- **WHAT YOU HAVE TO DO**
Could you output each line of the data that follows exactly?

- **GIVEN INFORMATION**
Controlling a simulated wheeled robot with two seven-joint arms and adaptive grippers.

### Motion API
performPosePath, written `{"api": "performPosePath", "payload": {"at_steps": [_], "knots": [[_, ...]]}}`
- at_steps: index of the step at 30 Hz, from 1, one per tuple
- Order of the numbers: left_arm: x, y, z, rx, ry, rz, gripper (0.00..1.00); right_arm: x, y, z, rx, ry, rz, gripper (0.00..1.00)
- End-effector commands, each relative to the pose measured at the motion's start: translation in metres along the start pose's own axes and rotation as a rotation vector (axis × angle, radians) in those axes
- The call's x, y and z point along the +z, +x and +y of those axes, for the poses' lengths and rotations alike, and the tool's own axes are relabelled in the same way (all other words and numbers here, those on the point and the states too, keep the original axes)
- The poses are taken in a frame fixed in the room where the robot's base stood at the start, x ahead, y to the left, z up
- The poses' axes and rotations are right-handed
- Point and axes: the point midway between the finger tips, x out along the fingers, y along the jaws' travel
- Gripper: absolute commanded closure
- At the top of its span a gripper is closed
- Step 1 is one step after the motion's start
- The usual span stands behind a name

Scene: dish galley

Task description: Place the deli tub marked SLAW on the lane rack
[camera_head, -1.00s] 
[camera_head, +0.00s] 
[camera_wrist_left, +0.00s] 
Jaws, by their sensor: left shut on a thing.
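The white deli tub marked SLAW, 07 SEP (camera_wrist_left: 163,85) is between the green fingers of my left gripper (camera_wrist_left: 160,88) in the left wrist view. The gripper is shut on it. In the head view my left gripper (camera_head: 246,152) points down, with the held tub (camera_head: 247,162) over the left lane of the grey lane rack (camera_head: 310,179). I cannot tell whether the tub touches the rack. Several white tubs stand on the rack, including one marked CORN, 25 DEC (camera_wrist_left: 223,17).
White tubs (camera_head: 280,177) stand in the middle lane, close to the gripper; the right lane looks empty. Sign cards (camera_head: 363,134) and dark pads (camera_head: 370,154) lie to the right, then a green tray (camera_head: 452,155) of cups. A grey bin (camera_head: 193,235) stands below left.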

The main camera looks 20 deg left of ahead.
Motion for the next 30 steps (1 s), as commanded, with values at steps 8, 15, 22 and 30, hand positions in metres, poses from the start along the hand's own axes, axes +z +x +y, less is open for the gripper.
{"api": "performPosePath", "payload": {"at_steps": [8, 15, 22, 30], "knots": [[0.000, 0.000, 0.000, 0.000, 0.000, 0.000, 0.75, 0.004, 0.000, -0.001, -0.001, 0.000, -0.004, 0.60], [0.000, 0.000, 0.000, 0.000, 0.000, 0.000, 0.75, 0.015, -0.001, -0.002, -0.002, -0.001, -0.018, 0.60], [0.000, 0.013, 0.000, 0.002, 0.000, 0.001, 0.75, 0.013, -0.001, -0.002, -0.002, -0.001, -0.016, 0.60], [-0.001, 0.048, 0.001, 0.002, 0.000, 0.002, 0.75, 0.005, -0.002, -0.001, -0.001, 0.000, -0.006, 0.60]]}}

- **EXERCISE RESPONSE**
Controlling a simulated wheeled robot with two seven-joint arms and adaptive grippers.

### Motion API
performPosePath, written `{"api": "performPosePath", "payload": {"at_steps": [_], "knots": [[_, ...]]}}`
- at_steps: index of the step at 30 Hz, from 1, one per tuple
- Order of the numbers: left_arm: x, y, z, rx, ry, rz, gripper (0.00..1.00); right_arm: x, y, z, rx, ry, rz, gripper (0.00..1.00)
- End-effector commands, each relative to the pose measured at the motion's start: translation in metres along the start pose's own axes and rotation as a rotation vector (axis × angle, radians) in those axes
- The call's x, y and z point along the +z, +x and +y of those axes, for the poses' lengths and rotations alike, and the tool's own axes are relabelled in the same way (all other words and numbers here, those on the point and the states too, keep the original axes)
- The poses are taken in a frame fixed in the room where the robot's base stood at the start, x ahead, y to the left, z up
- The poses' axes and rotations are right-handed
- Point and axes: the point midway between the finger tips, x out along the fingers, y along the jaws' travel
- Gripper: absolute commanded closure
- At the top of its span a gripper is closed
- Step 1 is one step after the motion's start
- The usual span stands behind a name

Scene: dish galley

Task description: Place the deli tub marked SLAW on the lane rack
[camera_head, -1.00s] 
[camera_head, +0.00s] 
[camera_wrist_left, +0.00s] 
Jaws, by their sensor: left shut on a thing.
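The white deli tub marked SLAW, 07 SEP (camera_wrist_left: 163,85) is between the green fingers of my left gripper (camera_wrist_left: 160,88) in the left wrist view. The gripper is shut on it. In the head view my left gripper (camera_head: 246,152) points down, with the held tub (camera_head: 247,162) over the left lane of the grey lane rack (camera_head: 310,179). I cannot tell whether the tub touches the rack. Several white tubs stand on the rack, including one marked CORN, 25 DEC (camera_wrist_left: 223,17).
White tubs (camera_head: 280,177) stand in the middle lane, close to the gripper; the right lane looks empty. Sign cards (camera_head: 363,134) and dark pads (camera_head: 370,154) lie to the right, then a green tray (camera_head: 452,155) of cups. A grey bin (camera_head: 193,235) stands below left.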

The main camera looks 20 deg left of ahead.
Motion for the next 30 steps (1 s), as commanded, with values at steps 8, 15, 22 and 30, hand positions in metres, poses from the start along the hand's own axes, axes +z +x +y, less is open for the gripper.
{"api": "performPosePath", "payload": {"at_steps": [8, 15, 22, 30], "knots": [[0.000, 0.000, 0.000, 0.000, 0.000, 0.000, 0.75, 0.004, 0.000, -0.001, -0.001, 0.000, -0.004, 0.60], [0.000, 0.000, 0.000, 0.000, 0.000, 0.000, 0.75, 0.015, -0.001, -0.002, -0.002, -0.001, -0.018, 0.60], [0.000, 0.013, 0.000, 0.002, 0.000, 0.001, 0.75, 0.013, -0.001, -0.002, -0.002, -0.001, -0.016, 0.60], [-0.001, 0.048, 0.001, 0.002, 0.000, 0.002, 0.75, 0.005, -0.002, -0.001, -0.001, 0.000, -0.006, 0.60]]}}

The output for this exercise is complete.